The Medieval Colloquium: Michelle Karnes, “Medieval Marvels”

Event time: 
Friday, April 14, 2017 - 4:00pm
Location: 
Linsly-Chittenden Hall (LC), 319 See map
63 High St.
New Haven, CT 06511
Event description: 

Michelle Karnes is an associate professor in the English department at the University of Notre Dame. This year, she is the Walter Jackson Bate fellow at the Radcliffe Institute for Advanced Study at Harvard. She works on late medieval literature and philosophy, with particular interest in imagination, the meaning of fiction, the use of figures of speech, and the operation of truth claims, especially with respect to startling or unusual events.

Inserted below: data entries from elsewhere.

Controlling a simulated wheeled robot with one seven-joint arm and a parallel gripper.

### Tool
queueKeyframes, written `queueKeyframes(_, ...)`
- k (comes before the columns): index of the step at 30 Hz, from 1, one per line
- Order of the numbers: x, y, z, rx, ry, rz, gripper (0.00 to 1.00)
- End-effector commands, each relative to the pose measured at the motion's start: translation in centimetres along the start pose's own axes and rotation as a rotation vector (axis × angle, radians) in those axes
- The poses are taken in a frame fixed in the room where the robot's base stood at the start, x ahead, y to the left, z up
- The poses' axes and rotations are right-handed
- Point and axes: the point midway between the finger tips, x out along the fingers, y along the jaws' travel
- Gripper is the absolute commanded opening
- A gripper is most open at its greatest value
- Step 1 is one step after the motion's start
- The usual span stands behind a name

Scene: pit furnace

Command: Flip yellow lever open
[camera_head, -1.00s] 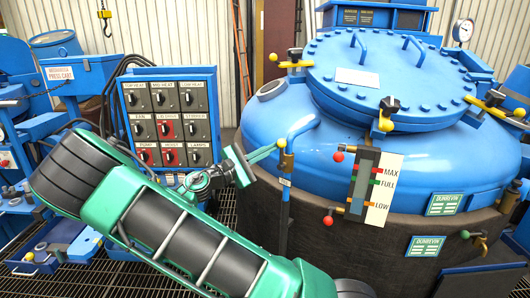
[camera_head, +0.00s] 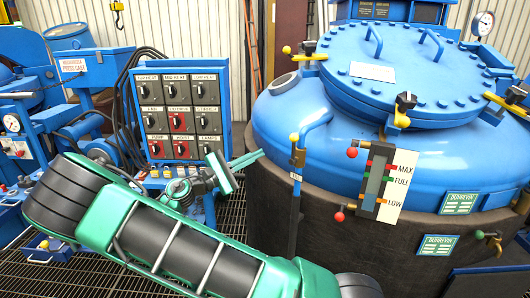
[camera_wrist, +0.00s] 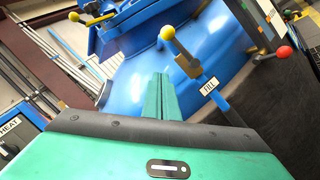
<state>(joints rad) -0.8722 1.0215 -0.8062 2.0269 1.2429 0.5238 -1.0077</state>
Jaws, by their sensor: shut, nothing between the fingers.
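The lever with a yellow ball knob (camera_head: 294,138) sits on a valve of the blue upright fill pipe, at the front left of the blue furnace (camera_head: 262,120). In the wrist view its yellow knob (camera_wrist: 168,33) and arm slant up and left from a brass valve body, above a "FILL" label (camera_wrist: 209,86). My gripper (camera_head: 260,155) is shut and empty, left of and slightly below the knob, apart from it in the picture. In the wrist view its green fingers (camera_wrist: 160,77) lie together and point up toward the knob, with a gap.
A control panel (camera_head: 176,119) with several black and red switches stands left of my gripper. Other yellow knobs (camera_head: 404,121) sit around the furnace lid. Grated floor lies below.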

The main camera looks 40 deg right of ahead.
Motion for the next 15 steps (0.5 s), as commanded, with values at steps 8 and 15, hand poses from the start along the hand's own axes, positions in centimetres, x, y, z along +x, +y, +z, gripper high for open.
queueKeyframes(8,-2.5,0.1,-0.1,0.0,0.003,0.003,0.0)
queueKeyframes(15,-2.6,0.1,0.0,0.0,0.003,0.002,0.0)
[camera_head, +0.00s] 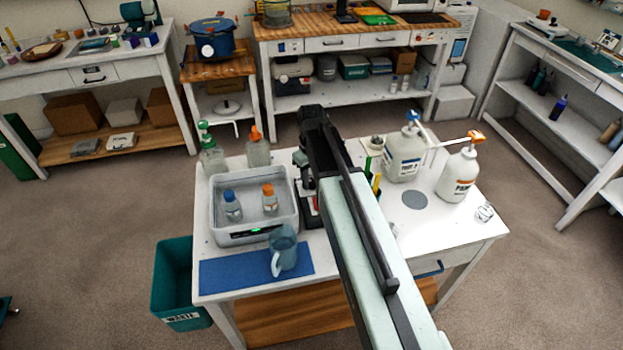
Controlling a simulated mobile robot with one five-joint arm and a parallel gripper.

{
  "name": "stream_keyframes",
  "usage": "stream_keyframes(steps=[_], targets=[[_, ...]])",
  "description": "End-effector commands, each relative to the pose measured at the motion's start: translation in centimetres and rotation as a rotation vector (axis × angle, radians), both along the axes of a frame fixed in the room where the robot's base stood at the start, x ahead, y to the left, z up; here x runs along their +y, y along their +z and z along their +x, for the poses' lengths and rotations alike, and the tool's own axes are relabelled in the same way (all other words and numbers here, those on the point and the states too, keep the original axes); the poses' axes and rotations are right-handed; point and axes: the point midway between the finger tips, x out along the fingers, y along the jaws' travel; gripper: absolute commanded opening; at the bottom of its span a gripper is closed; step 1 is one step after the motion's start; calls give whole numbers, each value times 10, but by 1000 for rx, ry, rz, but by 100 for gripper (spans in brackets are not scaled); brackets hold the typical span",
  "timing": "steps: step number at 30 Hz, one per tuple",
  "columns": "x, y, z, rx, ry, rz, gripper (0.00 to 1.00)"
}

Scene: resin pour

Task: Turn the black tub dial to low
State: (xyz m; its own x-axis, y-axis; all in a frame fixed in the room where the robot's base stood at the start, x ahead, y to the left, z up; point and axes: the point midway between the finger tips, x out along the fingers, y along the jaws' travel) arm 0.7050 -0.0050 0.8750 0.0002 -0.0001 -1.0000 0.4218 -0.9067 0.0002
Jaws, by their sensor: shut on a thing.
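The grey tub (222,238) stands on the left half of the white workbench, with two small bottles in it and a green light on its front. I cannot make out its black dial; the blue-tinted jug in front covers part of the front panel. My arm reaches away across the bench. My gripper (304,166) points down just right of the tub's right rim, partly hidden behind my arm. It is shut on a thing, but the fingertips and the held thing cannot be made out.
The blue-tinted jug (284,252) stands on a blue mat (227,272). Behind the tub are a green-capped bottle (211,158) and an orange-capped bottle (258,152). Two white pump bottles (405,155) (458,176) stand right of my arm. A teal waste bin (172,285) is on the floor at left.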

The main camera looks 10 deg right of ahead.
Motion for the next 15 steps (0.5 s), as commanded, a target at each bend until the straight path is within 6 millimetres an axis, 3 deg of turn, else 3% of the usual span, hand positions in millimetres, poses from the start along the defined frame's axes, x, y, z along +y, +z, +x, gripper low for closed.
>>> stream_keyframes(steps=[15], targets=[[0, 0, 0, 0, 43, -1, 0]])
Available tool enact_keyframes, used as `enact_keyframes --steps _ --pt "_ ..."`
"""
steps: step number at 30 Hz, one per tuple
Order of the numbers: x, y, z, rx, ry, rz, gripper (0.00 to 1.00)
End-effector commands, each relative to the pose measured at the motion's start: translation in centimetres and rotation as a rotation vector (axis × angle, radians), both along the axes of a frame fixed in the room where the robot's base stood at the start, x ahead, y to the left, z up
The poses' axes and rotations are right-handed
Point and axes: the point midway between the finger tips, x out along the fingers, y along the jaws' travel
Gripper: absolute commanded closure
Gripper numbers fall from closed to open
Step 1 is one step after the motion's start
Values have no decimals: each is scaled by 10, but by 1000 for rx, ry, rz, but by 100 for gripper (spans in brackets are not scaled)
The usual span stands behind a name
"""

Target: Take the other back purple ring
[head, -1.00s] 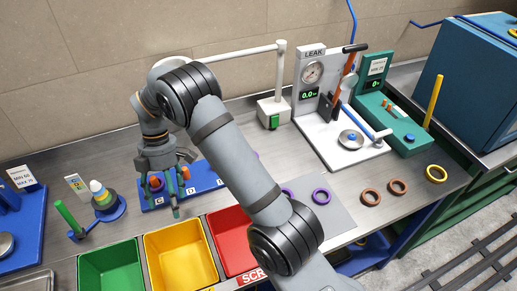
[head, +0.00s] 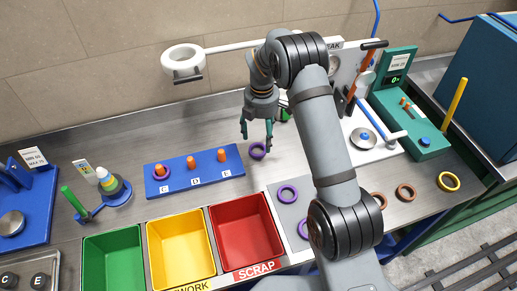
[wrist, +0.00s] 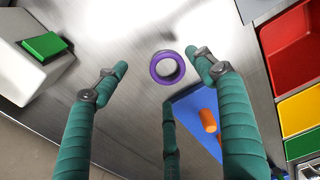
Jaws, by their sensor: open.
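A purple ring (head: 258,151) lies flat on the metal bench, right of the blue peg board (head: 210,176). In the wrist view the purple ring (wrist: 154,70) lies between the fingertips. My gripper (head: 257,131) is open and empty, pointing down above and just behind this ring, apart from it. Two more purple rings lie on the grey mat, one farther back (head: 281,197) and one nearer (head: 302,236), the nearer partly hidden by my arm. Another purple ring (head: 161,178) sits around the orange peg at C on the board.
Pegs D and E are bare. A red bin (head: 245,198), yellow bin (head: 181,222) and green bin (head: 112,238) stand at the front. The leak tester (head: 368,146) is behind my arm at right.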

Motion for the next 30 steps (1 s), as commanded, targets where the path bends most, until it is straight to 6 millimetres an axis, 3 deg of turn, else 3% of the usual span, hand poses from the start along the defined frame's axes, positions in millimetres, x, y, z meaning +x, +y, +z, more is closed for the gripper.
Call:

Her first book, Imagination, Meditation, and Cognition in the Middle Ages (Chicago 2011) studies the role of imagination in medieval meditations on Christ and in the period’s theories of cognition. It argues that a newly robust theory of imagination gave new power to the meditant as well as to imaginative literature. Her current project, Medieval Marvels and Fictions, focuses on the role of marvels in medieval romance and natural philosophy. An article from the project, “Marvels in the Medieval Imagination,” was published in Speculum in 2015.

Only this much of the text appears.